_DIRECTIONS FOR THIS TASK_. Write out the whole listing again, exactly as given.

Stored items from a collection:
#####

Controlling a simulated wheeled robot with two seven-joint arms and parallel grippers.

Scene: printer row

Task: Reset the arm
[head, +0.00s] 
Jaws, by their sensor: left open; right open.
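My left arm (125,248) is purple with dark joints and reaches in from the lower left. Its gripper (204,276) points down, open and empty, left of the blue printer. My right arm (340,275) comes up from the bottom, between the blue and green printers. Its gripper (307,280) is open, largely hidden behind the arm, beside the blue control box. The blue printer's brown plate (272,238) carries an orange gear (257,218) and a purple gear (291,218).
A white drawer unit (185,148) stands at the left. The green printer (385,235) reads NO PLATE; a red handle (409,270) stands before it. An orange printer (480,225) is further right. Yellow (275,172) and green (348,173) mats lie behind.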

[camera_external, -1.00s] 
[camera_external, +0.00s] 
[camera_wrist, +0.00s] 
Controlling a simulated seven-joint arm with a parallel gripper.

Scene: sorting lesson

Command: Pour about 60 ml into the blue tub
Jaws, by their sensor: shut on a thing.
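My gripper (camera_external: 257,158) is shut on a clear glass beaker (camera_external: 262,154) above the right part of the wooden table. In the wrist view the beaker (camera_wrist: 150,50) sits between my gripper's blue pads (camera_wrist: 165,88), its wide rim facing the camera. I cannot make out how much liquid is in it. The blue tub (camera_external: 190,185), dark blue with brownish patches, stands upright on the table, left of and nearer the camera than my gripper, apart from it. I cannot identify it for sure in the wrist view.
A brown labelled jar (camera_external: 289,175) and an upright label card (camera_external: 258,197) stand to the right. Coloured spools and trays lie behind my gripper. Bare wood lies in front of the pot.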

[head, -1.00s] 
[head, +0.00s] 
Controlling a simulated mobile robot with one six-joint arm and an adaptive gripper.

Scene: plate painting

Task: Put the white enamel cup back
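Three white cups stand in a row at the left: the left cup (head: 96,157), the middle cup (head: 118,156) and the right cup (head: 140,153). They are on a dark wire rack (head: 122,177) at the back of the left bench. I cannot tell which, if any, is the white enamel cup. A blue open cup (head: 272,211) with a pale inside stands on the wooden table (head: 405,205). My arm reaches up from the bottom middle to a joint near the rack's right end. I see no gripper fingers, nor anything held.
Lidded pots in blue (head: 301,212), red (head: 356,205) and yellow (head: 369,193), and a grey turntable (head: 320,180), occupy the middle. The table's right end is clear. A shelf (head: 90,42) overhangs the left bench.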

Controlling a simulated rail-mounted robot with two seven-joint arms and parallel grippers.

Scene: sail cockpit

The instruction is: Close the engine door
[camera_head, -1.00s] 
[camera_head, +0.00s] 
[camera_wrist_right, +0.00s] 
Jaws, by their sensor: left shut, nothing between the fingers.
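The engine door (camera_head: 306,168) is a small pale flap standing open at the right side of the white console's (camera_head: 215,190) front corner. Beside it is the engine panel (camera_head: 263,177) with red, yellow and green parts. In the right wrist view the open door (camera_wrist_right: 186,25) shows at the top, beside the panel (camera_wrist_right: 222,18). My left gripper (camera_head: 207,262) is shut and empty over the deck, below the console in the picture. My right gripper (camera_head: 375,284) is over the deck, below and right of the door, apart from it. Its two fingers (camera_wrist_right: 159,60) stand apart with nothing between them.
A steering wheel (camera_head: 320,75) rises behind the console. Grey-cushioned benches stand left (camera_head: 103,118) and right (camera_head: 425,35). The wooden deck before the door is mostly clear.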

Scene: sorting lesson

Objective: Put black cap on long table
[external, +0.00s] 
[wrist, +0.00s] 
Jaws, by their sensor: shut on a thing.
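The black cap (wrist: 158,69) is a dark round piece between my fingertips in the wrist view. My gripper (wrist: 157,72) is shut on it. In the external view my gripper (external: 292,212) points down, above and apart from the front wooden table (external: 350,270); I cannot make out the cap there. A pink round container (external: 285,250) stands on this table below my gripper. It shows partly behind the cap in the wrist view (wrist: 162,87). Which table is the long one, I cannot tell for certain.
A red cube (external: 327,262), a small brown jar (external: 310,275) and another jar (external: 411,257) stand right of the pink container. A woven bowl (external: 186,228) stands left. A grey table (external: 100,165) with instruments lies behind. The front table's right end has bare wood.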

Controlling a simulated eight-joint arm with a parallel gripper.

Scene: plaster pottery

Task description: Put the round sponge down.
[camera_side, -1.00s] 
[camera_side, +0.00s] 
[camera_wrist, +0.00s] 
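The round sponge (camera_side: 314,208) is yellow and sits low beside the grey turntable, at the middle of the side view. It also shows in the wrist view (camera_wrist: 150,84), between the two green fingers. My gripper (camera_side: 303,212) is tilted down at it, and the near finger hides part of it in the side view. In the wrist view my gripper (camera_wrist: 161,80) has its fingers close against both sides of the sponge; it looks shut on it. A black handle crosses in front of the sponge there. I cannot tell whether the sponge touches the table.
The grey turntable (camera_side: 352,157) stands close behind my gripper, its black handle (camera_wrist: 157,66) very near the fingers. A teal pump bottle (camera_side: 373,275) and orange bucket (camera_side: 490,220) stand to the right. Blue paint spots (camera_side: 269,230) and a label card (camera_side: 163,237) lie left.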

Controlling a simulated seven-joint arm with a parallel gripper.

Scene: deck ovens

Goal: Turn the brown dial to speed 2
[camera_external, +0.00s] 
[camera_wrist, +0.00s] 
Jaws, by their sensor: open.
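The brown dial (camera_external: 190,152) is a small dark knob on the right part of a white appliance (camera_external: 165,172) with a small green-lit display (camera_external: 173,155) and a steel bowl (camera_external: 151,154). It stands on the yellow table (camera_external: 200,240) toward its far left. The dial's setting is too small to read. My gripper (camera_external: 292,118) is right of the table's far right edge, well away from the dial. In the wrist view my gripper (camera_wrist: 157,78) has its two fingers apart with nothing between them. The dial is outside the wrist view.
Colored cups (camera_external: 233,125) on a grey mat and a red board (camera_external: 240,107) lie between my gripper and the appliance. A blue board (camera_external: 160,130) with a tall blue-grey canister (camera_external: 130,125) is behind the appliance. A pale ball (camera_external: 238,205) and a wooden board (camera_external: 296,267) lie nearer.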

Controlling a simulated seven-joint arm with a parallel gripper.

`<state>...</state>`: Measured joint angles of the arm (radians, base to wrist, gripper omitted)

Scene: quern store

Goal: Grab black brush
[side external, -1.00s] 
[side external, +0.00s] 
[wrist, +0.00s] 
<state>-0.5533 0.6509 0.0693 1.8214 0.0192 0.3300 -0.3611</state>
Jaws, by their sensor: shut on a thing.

#####

_SOLUTION TO THE PROBLEM_.
Controlling a simulated wheeled robot with two seven-joint arms and parallel grippers.

Scene: printer row

Task: Reset the arm
[head, +0.00s] 
Jaws, by their sensor: left open; right open.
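My left arm (125,248) is purple with dark joints and reaches in from the lower left. Its gripper (204,276) points down, open and empty, left of the blue printer. My right arm (340,275) comes up from the bottom, between the blue and green printers. Its gripper (307,280) is open, largely hidden behind the arm, beside the blue control box. The blue printer's brown plate (272,238) carries an orange gear (257,218) and a purple gear (291,218).
A white drawer unit (185,148) stands at the left. The green printer (385,235) reads NO PLATE; a red handle (409,270) stands before it. An orange printer (480,225) is further right. Yellow (275,172) and green (348,173) mats lie behind.

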[camera_external, -1.00s] 
[camera_external, +0.00s] 
[camera_wrist, +0.00s] 
Controlling a simulated seven-joint arm with a parallel gripper.

Scene: sorting lesson

Command: Pour about 60 ml into the blue tub
Jaws, by their sensor: shut on a thing.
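My gripper (camera_external: 257,158) is shut on a clear glass beaker (camera_external: 262,154) above the right part of the wooden table. In the wrist view the beaker (camera_wrist: 150,50) sits between my gripper's blue pads (camera_wrist: 165,88), its wide rim facing the camera. I cannot make out how much liquid is in it. The blue tub (camera_external: 190,185), dark blue with brownish patches, stands upright on the table, left of and nearer the camera than my gripper, apart from it. I cannot identify it for sure in the wrist view.
A brown labelled jar (camera_external: 289,175) and an upright label card (camera_external: 258,197) stand to the right. Coloured spools and trays lie behind my gripper. Bare wood lies in front of the pot.

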[head, -1.00s] 
[head, +0.00s] 
Controlling a simulated mobile robot with one six-joint arm and an adaptive gripper.

Scene: plate painting

Task: Put the white enamel cup back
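Three white cups stand in a row at the left: the left cup (head: 96,157), the middle cup (head: 118,156) and the right cup (head: 140,153). They are on a dark wire rack (head: 122,177) at the back of the left bench. I cannot tell which, if any, is the white enamel cup. A blue open cup (head: 272,211) with a pale inside stands on the wooden table (head: 405,205). My arm reaches up from the bottom middle to a joint near the rack's right end. I see no gripper fingers, nor anything held.
Lidded pots in blue (head: 301,212), red (head: 356,205) and yellow (head: 369,193), and a grey turntable (head: 320,180), occupy the middle. The table's right end is clear. A shelf (head: 90,42) overhangs the left bench.

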Controlling a simulated rail-mounted robot with two seven-joint arms and parallel grippers.

Scene: sail cockpit

The instruction is: Close the engine door
[camera_head, -1.00s] 
[camera_head, +0.00s] 
[camera_wrist_right, +0.00s] 
Jaws, by their sensor: left shut, nothing between the fingers.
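The engine door (camera_head: 306,168) is a small pale flap standing open at the right side of the white console's (camera_head: 215,190) front corner. Beside it is the engine panel (camera_head: 263,177) with red, yellow and green parts. In the right wrist view the open door (camera_wrist_right: 186,25) shows at the top, beside the panel (camera_wrist_right: 222,18). My left gripper (camera_head: 207,262) is shut and empty over the deck, below the console in the picture. My right gripper (camera_head: 375,284) is over the deck, below and right of the door, apart from it. Its two fingers (camera_wrist_right: 159,60) stand apart with nothing between them.
A steering wheel (camera_head: 320,75) rises behind the console. Grey-cushioned benches stand left (camera_head: 103,118) and right (camera_head: 425,35). The wooden deck before the door is mostly clear.

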Scene: sorting lesson

Objective: Put black cap on long table
[external, +0.00s] 
[wrist, +0.00s] 
Jaws, by their sensor: shut on a thing.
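The black cap (wrist: 158,69) is a dark round piece between my fingertips in the wrist view. My gripper (wrist: 157,72) is shut on it. In the external view my gripper (external: 292,212) points down, above and apart from the front wooden table (external: 350,270); I cannot make out the cap there. A pink round container (external: 285,250) stands on this table below my gripper. It shows partly behind the cap in the wrist view (wrist: 162,87). Which table is the long one, I cannot tell for certain.
A red cube (external: 327,262), a small brown jar (external: 310,275) and another jar (external: 411,257) stand right of the pink container. A woven bowl (external: 186,228) stands left. A grey table (external: 100,165) with instruments lies behind. The front table's right end has bare wood.

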Controlling a simulated eight-joint arm with a parallel gripper.

Scene: plaster pottery

Task description: Put the round sponge down.
[camera_side, -1.00s] 
[camera_side, +0.00s] 
[camera_wrist, +0.00s] 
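The round sponge (camera_side: 314,208) is yellow and sits low beside the grey turntable, at the middle of the side view. It also shows in the wrist view (camera_wrist: 150,84), between the two green fingers. My gripper (camera_side: 303,212) is tilted down at it, and the near finger hides part of it in the side view. In the wrist view my gripper (camera_wrist: 161,80) has its fingers close against both sides of the sponge; it looks shut on it. A black handle crosses in front of the sponge there. I cannot tell whether the sponge touches the table.
The grey turntable (camera_side: 352,157) stands close behind my gripper, its black handle (camera_wrist: 157,66) very near the fingers. A teal pump bottle (camera_side: 373,275) and orange bucket (camera_side: 490,220) stand to the right. Blue paint spots (camera_side: 269,230) and a label card (camera_side: 163,237) lie left.

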Controlling a simulated seven-joint arm with a parallel gripper.

Scene: deck ovens

Goal: Turn the brown dial to speed 2
[camera_external, +0.00s] 
[camera_wrist, +0.00s] 
Jaws, by their sensor: open.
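The brown dial (camera_external: 190,152) is a small dark knob on the right part of a white appliance (camera_external: 165,172) with a small green-lit display (camera_external: 173,155) and a steel bowl (camera_external: 151,154). It stands on the yellow table (camera_external: 200,240) toward its far left. The dial's setting is too small to read. My gripper (camera_external: 292,118) is right of the table's far right edge, well away from the dial. In the wrist view my gripper (camera_wrist: 157,78) has its two fingers apart with nothing between them. The dial is outside the wrist view.
Colored cups (camera_external: 233,125) on a grey mat and a red board (camera_external: 240,107) lie between my gripper and the appliance. A blue board (camera_external: 160,130) with a tall blue-grey canister (camera_external: 130,125) is behind the appliance. A pale ball (camera_external: 238,205) and a wooden board (camera_external: 296,267) lie nearer.

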Controlling a simulated seven-joint arm with a parallel gripper.

`<state>...</state>`: Measured joint angles of the arm (radians, base to wrist, gripper omitted)

Scene: quern store

Goal: Grab black brush
[side external, -1.00s] 
[side external, +0.00s] 
[wrist, +0.00s] 
<state>-0.5533 0.6509 0.0693 1.8214 0.0192 0.3300 -0.3611</state>
Jaws, by their sensor: shut on a thing.

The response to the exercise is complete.